Les années 90 ont vu un grand nombre de pays africains, francophones notamment, initier des conférences nationales. Au Sénégal, on a cru bon, pour diverses raisons, devoir/pouvoir s’en passer. Avec le recul, même si les résultats et conclusions de ces grandes assises nationales ont été dévoyés à l’arrivée dans ces pays, on peut dire que le choix sénégalais fut une erreur fatale. Certes, le Sénégal a connu des alternances démocratiques. Paradoxalement, la démocratie et l’Etat de droit n’y ont jamais été autant malmenés. Incontestablement, les restrictions des libertés les plus élémentaires mais aussi les plus fondamentales (libertés de circulation, d’opinion, d’expression, de manifestation) se multiplient. L’impression d’une absence de neutralité, voire d’un parti pris toujours plus poussé couplé à une instrumentalisation par le politique, de l’administration et de l’autorité judiciaire n’a jamais été aussi forte. Ce malgré les principes et règles que n’ont jamais cessé d’inculquer à leurs étudiant-es nos facultés de droit.
Dans le même temps, émerge, de plus en forte et assumée, une défiance vis-à-vis de l’Etat et de ceux qui l’incarnent et le représentent.
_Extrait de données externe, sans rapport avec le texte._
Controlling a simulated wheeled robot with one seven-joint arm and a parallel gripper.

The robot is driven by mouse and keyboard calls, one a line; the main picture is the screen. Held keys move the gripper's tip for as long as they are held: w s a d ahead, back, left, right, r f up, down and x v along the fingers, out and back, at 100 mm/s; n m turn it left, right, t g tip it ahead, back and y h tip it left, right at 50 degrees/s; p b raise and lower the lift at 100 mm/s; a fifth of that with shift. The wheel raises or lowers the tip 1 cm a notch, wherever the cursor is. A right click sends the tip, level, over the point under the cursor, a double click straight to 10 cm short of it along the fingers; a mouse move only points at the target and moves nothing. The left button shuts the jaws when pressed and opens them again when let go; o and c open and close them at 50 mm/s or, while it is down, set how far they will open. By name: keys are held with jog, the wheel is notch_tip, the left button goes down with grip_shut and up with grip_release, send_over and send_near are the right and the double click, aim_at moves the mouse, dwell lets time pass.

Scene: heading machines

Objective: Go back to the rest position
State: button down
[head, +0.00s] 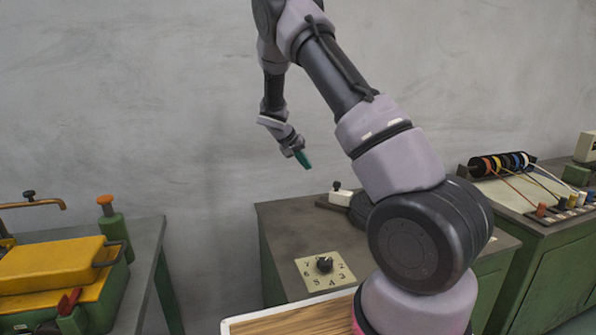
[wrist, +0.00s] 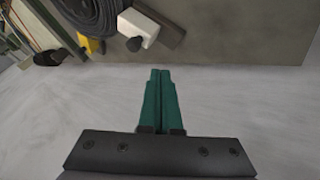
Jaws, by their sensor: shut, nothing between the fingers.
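My gripper (head: 303,159) is raised in the air in front of the grey wall in the head view, above the middle bench. Its green fingers point down and to the right. In the wrist view my gripper (wrist: 161,72) has its two green fingers together with nothing between them. The fingers are clear of every surface. My arm bends from the lower right up past the top edge of the head view and back down to the gripper.
A middle bench (head: 285,226) carries a numbered dial (head: 325,265) and a white-and-dark switch (head: 340,195). A yellow-and-green machine (head: 55,265) stands on the left bench. A right bench (head: 545,250) holds coloured spools (head: 502,163) and wires. The air around the gripper is free.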

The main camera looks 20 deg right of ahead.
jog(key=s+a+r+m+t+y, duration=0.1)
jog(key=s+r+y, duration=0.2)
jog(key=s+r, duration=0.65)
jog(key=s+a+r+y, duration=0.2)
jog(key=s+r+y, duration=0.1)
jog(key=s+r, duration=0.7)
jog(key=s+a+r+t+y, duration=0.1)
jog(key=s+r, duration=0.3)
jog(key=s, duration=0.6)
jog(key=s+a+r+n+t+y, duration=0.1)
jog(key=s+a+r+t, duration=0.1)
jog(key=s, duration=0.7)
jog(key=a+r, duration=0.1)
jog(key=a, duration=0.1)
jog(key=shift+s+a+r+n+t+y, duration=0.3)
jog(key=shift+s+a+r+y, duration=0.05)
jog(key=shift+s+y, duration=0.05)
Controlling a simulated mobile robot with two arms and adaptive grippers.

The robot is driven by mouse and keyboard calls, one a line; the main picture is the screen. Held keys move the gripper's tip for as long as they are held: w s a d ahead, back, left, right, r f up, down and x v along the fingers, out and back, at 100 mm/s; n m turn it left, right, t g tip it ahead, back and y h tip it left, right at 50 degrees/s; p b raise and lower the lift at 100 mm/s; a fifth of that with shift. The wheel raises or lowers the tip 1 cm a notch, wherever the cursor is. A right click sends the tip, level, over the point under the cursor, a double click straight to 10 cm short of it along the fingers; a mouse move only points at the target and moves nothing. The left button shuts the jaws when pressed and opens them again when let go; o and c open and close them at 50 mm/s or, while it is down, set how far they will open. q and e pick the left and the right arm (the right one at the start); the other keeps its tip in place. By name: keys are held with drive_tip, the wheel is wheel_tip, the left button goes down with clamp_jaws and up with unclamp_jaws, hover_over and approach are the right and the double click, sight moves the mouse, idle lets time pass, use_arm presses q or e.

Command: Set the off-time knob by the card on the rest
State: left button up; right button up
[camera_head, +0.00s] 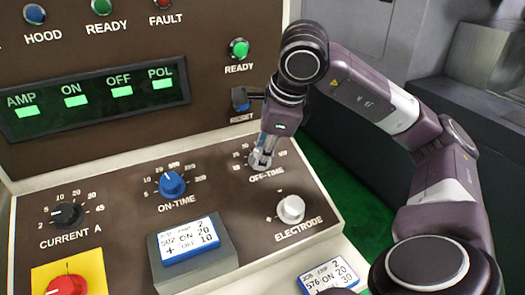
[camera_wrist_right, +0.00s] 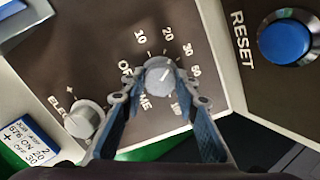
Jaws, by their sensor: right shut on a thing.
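The off-time knob (camera_wrist_right: 159,76) is grey and sits between my right gripper's fingertips (camera_wrist_right: 155,84). In the head view the right gripper (camera_head: 262,158) comes down on this knob and mostly hides it. The gripper is shut on the knob. In the wrist view the knob's white mark points up and right, seemingly near 30; the exact setting is hard to read. The card (camera_head: 189,241) lies on the grey rest (camera_head: 222,262) and reads 507, ON 20, OFF 10, with + and AMP 2. My left gripper is not in view.
A second card (camera_head: 328,278), reading 576, lies right of the panel's lower edge. The electrode knob (camera_head: 291,209) is close below the off-time knob. The blue on-time knob (camera_head: 172,184) is to its left. The blue reset button (camera_head: 240,98) is above.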

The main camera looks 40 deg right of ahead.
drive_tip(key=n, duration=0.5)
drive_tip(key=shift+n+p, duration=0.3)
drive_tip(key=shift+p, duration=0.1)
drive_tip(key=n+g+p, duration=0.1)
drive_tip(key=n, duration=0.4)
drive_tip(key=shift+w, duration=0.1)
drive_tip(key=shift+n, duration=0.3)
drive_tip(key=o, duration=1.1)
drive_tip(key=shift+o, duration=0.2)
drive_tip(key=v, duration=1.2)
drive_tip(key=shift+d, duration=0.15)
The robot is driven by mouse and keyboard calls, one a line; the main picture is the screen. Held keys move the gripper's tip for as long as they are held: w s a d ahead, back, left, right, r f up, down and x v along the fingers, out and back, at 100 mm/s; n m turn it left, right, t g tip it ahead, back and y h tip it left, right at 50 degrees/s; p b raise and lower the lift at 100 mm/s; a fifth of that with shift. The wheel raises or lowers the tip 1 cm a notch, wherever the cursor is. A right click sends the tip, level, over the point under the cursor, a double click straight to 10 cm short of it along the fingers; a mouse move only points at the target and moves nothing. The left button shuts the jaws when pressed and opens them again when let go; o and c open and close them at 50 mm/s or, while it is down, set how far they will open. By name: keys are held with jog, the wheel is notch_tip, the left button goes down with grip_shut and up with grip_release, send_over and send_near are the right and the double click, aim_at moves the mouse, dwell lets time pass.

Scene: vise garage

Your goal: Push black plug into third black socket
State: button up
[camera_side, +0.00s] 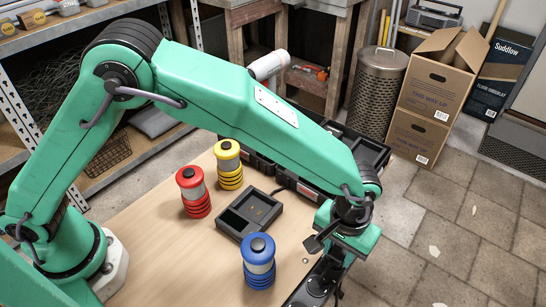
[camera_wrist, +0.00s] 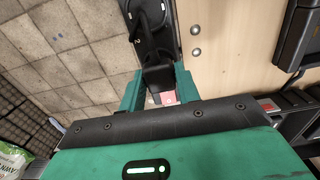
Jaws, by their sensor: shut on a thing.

Il importe alors de rappeler, régulièrement et toujours, lesdits principes et règles, sous peine de continuer à voir se produire, sous nos yeux et au jour le jour, la déliquescence inexorable de l’Etat sénégalais.
Les enseignements qu’on peut tirer des deux alternances et des derniers évènements nous amènent à la conclusion qu’on ne peut plus faire l’économie d’une réforme d’ensemble du système politique sénégalais pour véritablement mettre l’Etat au service des populations et ranger aux oubliettes de l’histoire les crises électorales ».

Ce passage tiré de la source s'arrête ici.